We have just shown that the kNN classifier algorithm can be implemented for effective abnormality detection. The overall running time of the kNN method is O(N), where N is the number of processes in the training data set (usually k is a small constant). When N is large, this method could still be computationally expensive for some real-time intrusion detection systems. In order to detect attacks more effectively, the kNN anomaly detection can be easily integrated with signature verification. The malicious program behavior can be encoded into the training set of the classifier. After carefully studying the 35 attack instances within the seven-week DARPA training data, we generated a data set of 19 intrusive processes. This intrusion data set covers most attack types of the DARPA training data. It includes the most clearly malicious processes, including ejectexploit, formatexploit, ffbexploit and so on.
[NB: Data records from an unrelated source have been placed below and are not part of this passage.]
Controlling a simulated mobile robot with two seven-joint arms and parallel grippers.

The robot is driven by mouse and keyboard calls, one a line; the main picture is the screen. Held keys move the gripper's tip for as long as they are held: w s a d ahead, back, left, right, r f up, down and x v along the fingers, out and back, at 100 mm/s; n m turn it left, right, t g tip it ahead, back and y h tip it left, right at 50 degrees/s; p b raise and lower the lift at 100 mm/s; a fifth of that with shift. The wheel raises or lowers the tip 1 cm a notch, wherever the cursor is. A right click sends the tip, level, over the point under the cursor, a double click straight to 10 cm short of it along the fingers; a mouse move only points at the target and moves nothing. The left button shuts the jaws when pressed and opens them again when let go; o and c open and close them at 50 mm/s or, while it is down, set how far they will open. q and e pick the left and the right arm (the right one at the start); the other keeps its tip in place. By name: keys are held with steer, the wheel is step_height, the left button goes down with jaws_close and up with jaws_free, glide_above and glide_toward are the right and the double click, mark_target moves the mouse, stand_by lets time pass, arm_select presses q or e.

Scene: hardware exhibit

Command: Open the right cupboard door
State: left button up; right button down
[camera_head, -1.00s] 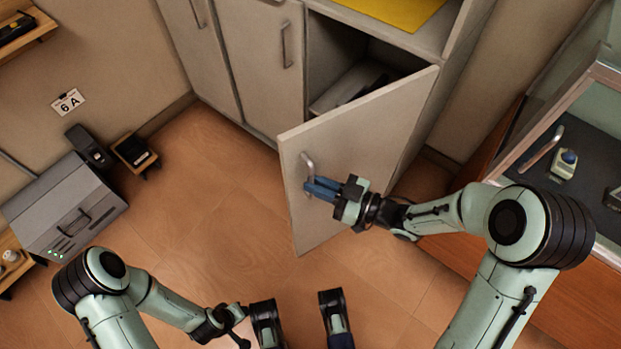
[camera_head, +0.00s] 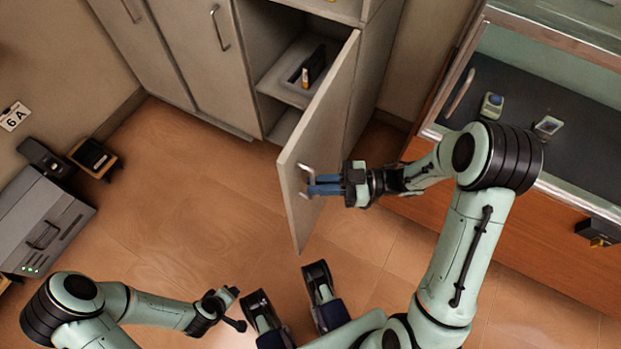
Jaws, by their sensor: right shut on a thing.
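The right cupboard door (camera_head: 328,132) stands wide open, swung out toward me from the pale cupboard. Its metal handle (camera_head: 306,174) is near the door's free edge. My right gripper (camera_head: 314,185) has its blue fingers shut on this handle. Inside the cupboard (camera_head: 268,52) a light shelf or tray (camera_head: 286,88) shows, with a dark upright object (camera_head: 313,68) on it.
Two shut cupboard doors (camera_head: 185,45) are left of the opening. A glass display case (camera_head: 560,115) with small devices stands close to my right arm. A grey box (camera_head: 48,225) is at the left. The wooden floor (camera_head: 190,190) between is clear.

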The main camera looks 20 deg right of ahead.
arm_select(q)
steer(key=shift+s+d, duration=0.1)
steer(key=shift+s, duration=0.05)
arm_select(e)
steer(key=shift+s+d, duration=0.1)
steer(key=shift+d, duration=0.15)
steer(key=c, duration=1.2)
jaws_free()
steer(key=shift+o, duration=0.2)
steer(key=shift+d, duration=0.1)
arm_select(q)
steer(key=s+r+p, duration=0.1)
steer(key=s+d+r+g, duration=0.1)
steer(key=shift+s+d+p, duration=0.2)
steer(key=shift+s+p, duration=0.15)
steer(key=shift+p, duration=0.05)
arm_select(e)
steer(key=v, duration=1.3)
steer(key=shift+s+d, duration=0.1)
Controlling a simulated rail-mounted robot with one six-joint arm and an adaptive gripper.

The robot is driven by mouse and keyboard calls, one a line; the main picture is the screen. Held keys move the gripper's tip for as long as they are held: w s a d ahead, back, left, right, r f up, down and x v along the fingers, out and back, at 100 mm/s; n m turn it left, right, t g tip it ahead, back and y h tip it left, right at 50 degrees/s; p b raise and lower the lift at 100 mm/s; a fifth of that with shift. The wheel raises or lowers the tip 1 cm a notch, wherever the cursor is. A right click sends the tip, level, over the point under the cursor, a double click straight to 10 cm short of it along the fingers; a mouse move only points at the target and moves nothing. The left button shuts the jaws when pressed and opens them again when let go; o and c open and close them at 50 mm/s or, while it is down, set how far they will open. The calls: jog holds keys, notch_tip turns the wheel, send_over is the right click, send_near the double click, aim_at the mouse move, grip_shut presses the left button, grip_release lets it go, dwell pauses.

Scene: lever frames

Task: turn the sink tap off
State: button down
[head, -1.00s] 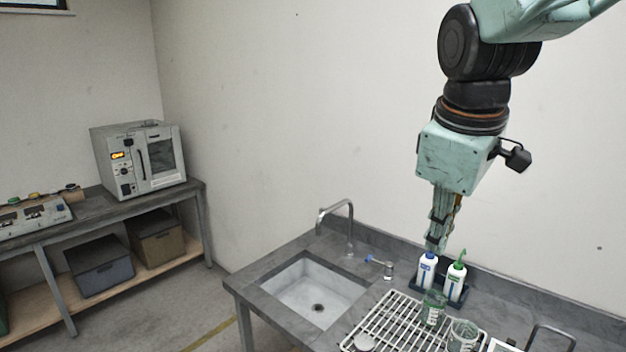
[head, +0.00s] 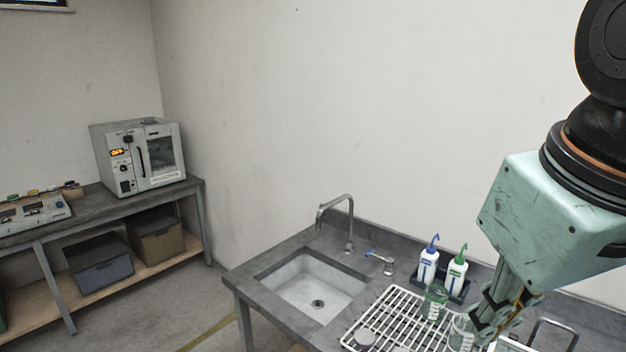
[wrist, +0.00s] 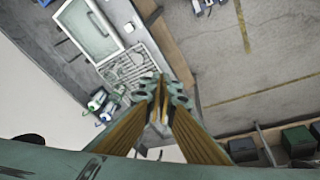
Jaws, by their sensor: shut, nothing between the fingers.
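The sink tap's curved metal spout (head: 350,222) stands at the back of the sink (head: 300,290) in the head view. I see no water stream below it. The tap's lever (head: 378,257), with a blue end, sits on a short metal base right of the spout and points left. My gripper (head: 484,334) is shut and empty, well to the right of the lever, above the glassware side of the counter.
Two wash bottles, blue-capped (head: 428,266) and green-capped (head: 457,272), stand in a dark tray between lever and gripper. A white drying rack (head: 385,325) holds beakers (head: 435,302) in front. An oven (head: 140,157) stands on the left bench. The space above the sink is clear.

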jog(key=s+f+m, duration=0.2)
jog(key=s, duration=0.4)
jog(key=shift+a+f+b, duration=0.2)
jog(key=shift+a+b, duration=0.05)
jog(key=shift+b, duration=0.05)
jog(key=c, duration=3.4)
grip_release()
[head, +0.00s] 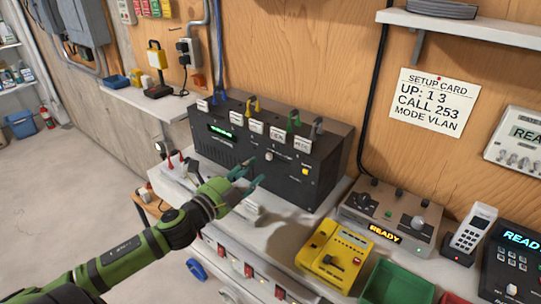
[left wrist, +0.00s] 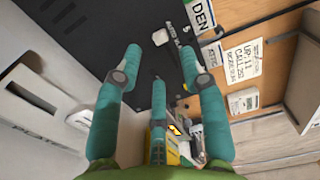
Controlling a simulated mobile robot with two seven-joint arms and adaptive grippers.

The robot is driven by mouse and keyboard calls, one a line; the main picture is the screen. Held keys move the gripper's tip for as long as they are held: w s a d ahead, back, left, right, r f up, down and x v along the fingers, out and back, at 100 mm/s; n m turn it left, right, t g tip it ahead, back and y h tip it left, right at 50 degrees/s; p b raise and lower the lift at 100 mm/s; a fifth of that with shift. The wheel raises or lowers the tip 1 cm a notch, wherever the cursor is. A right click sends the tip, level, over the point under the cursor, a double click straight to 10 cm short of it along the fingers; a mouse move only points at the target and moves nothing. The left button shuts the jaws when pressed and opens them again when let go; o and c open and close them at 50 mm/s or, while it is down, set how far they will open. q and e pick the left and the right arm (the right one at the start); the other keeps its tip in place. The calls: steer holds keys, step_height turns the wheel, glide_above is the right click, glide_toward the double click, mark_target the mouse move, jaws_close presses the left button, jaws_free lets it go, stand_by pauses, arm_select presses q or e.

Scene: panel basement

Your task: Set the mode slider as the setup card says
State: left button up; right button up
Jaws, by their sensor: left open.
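The setup card (head: 438,103) is pinned to the wooden wall and reads "UP: 1 3", "CALL 253", "MODE VLAN". The black panel box (head: 265,150) stands on the bench with a green display, several white labels and a yellow button. A small white knob (head: 268,157) sits on its front face; I cannot tell for certain that it is the mode slider. My left gripper (head: 249,178) is open and empty, in front of the box's lower face. In the left wrist view its teal fingers (left wrist: 161,62) are spread, with a white knob (left wrist: 160,37) beyond them. My right gripper is not in view.
A yellow device (head: 335,258), a grey-brown unit reading "READY" (head: 385,222), a green tray (head: 398,286) and a handset (head: 473,228) stand right of my arm. Red-lit switches (head: 248,270) line the bench front. Coloured plugs stand along the box's top.

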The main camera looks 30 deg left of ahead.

For the improved kNN algorithm, the training data set includes 606 normal processes as well as the 19 aforementioned intrusive processes. The 606 normal processes are the same as the ones in subsection 4.2. Each new test process is compared to intrusive processes first. Whenever there is a perfect match, i.e., the cosine similarity is equal to 1.0, the new process is labeled as intrusive behavior (one could also check for near matches). Otherwise, the abnormal detection procedure in Figure 1 is performed. Due to the small amount of the intrusive processes in the training data set, this modification of the algorithm only causes minor additional calculation for normal testing processes.
The performance of the modified kNN classifier algorithm was evaluated with 24 attacks within the two-week DARPA testing audit data. The DARPA testing data contains some known attacks as well as novel ones. Some duplicate instances of the eject attack were not included in the test data set. The false positive rate was evaluated with the same 5285 testing normal processes as described in Section 4.2. Table 3 presents the attack detection accuracy for k=10 and the threshold of 0.8. The false positive rate is 0.59% (31 false alarms) when the threshold is adjusted to 0.8.
The two missed attack instances were a new denial of service attack, called process table. They matched with one of training normal processes exactly, which made it impossible for the kNN algorithm to detect. The process table attack was implemented by establishing connections to the telnet port of the victim machine every 4 seconds and exhausting its process table so that no new process could be launched [21]. Since this attack consists of abuse of a perfectly legal action, it did not show any abnormality when we analyzed individual processes. Characterized by an unusually large number of connections active on a particular port, this denial of service attack, however, could be easily identified by other intrusion detection methods.
Among the other 22 detected attacks, eight were captured with signature verification. These eight attacks could be identified without signature verification as well. With signature verification, however, we did not have to compare them with each of the normal processes in the training data set.